Records of robot tool calls:
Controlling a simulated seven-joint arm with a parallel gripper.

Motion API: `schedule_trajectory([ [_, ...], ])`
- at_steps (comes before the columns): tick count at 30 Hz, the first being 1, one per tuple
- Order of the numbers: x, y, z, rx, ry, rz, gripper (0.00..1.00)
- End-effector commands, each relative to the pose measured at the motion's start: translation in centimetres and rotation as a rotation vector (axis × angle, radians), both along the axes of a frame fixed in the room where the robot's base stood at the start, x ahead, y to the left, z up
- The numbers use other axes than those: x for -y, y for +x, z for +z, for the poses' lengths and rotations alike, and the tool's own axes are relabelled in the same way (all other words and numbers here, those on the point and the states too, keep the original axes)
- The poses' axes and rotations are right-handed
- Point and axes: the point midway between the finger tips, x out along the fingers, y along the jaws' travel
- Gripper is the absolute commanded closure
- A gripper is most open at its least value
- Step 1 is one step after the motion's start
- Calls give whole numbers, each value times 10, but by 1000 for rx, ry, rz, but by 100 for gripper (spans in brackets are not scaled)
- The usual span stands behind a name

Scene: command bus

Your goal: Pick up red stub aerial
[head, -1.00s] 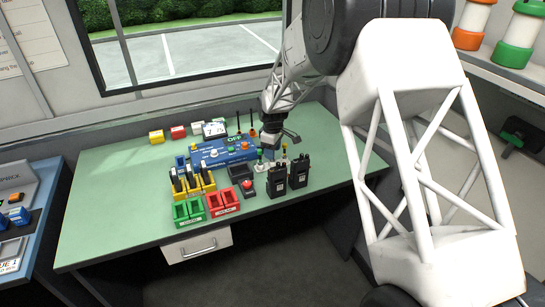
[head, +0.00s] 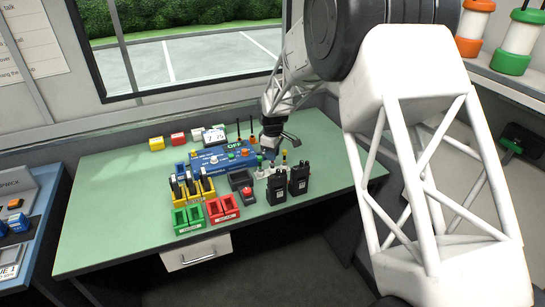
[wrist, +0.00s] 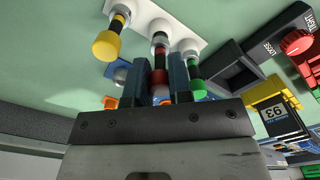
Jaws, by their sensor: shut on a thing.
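The red stub aerial (wrist: 160,76) is black with red bands. In the wrist view it is between my gripper's two blue-grey fingers (wrist: 161,80), which are shut on it. Its far end is at a socket of the white holder (wrist: 181,22); I cannot tell whether it is still seated. A yellow aerial (wrist: 107,44) is to the left and a green aerial (wrist: 195,82) is close by the right finger. In the head view my gripper (head: 270,155) is low over the right part of the desk, and the red aerial cannot be made out.
Two black radios (head: 288,183) stand just in front of my gripper. A blue console (head: 223,158) is to its left. A red knob box (head: 246,193) and green (head: 188,219) and red (head: 222,208) bins lie in front. The left side of the green desk (head: 110,205) is clear.

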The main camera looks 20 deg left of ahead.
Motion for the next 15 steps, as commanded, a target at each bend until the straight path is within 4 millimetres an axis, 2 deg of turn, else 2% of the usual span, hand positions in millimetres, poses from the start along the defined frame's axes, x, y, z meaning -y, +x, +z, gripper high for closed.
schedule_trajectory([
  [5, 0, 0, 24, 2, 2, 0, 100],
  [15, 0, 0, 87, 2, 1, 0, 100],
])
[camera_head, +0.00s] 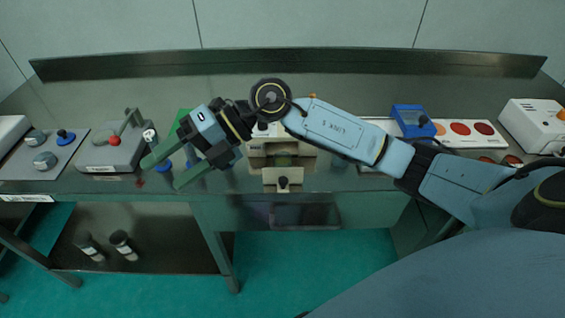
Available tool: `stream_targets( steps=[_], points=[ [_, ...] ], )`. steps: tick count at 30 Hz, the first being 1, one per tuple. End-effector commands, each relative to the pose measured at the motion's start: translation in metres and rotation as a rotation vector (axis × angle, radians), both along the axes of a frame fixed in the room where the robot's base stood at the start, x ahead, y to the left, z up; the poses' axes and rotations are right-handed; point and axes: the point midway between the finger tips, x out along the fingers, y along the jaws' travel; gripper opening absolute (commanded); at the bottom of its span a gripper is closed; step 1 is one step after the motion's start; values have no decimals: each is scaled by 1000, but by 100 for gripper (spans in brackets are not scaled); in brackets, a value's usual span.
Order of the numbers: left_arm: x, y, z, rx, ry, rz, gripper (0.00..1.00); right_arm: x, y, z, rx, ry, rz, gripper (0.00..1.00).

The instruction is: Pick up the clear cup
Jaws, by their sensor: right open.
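My right gripper (164,172) reaches across the bench from the right and is open, with its two green fingers spread and pointing down-left. A small blue object (164,167) shows between the fingers, partly hidden; I cannot tell whether the fingers touch it. I cannot make out the clear cup for certain. A faint, see-through shape (339,162) stands on the bench below my right forearm, too indistinct to name surely. My left gripper is not in view.
A grey device with a red knob (114,141) stands left of the gripper. A beige machine (283,160) stands at the centre, partly behind my arm. A blue box (412,121), a tray with red discs (481,129) and a white device (533,125) are at right.

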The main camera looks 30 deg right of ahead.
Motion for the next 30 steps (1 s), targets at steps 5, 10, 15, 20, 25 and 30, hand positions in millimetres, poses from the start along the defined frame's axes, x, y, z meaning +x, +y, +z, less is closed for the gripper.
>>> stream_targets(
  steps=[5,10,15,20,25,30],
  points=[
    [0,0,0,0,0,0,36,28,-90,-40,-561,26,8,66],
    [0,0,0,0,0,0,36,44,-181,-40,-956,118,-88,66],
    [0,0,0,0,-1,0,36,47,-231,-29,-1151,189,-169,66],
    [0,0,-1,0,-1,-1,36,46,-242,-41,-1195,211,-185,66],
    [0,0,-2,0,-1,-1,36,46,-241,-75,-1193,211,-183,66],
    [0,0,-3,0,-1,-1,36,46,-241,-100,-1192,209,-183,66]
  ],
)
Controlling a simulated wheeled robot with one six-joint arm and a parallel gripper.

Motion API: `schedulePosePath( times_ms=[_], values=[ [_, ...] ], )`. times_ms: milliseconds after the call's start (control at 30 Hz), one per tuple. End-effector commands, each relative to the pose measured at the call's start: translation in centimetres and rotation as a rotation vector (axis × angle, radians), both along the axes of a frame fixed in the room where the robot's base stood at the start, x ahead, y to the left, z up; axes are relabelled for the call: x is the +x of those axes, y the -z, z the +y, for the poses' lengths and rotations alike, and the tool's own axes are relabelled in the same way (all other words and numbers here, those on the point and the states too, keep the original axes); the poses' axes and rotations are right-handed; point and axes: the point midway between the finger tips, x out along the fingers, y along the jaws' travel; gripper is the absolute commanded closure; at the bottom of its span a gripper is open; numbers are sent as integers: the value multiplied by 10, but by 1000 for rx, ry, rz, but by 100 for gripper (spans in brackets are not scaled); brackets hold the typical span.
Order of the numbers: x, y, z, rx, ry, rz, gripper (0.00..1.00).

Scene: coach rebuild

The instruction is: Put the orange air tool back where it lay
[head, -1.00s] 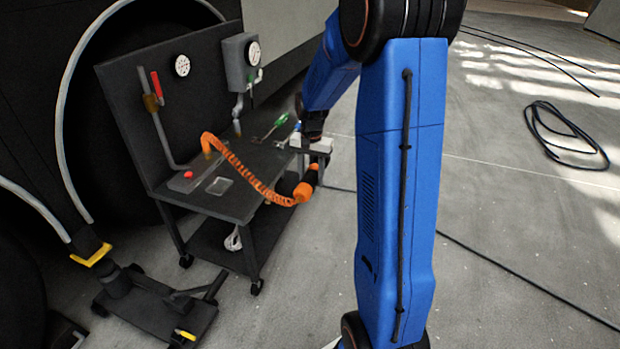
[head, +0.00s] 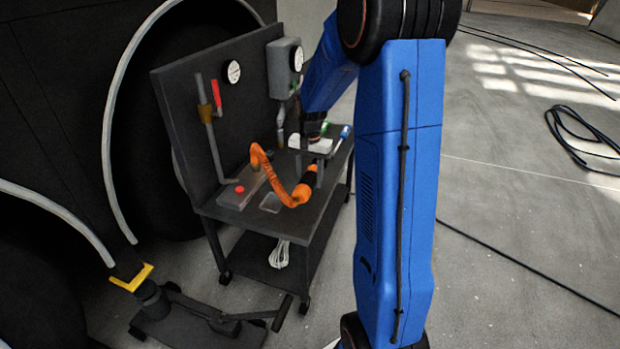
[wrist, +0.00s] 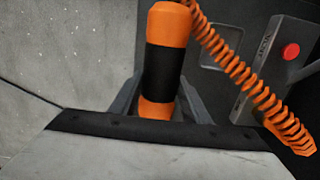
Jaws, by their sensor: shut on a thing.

**WORK REQUIRED:** Select all lines in the listing that include the word "main".

**TASK ANSWER:**
The main camera looks 20 deg left of ahead.
The main camera looks 30 deg right of ahead.

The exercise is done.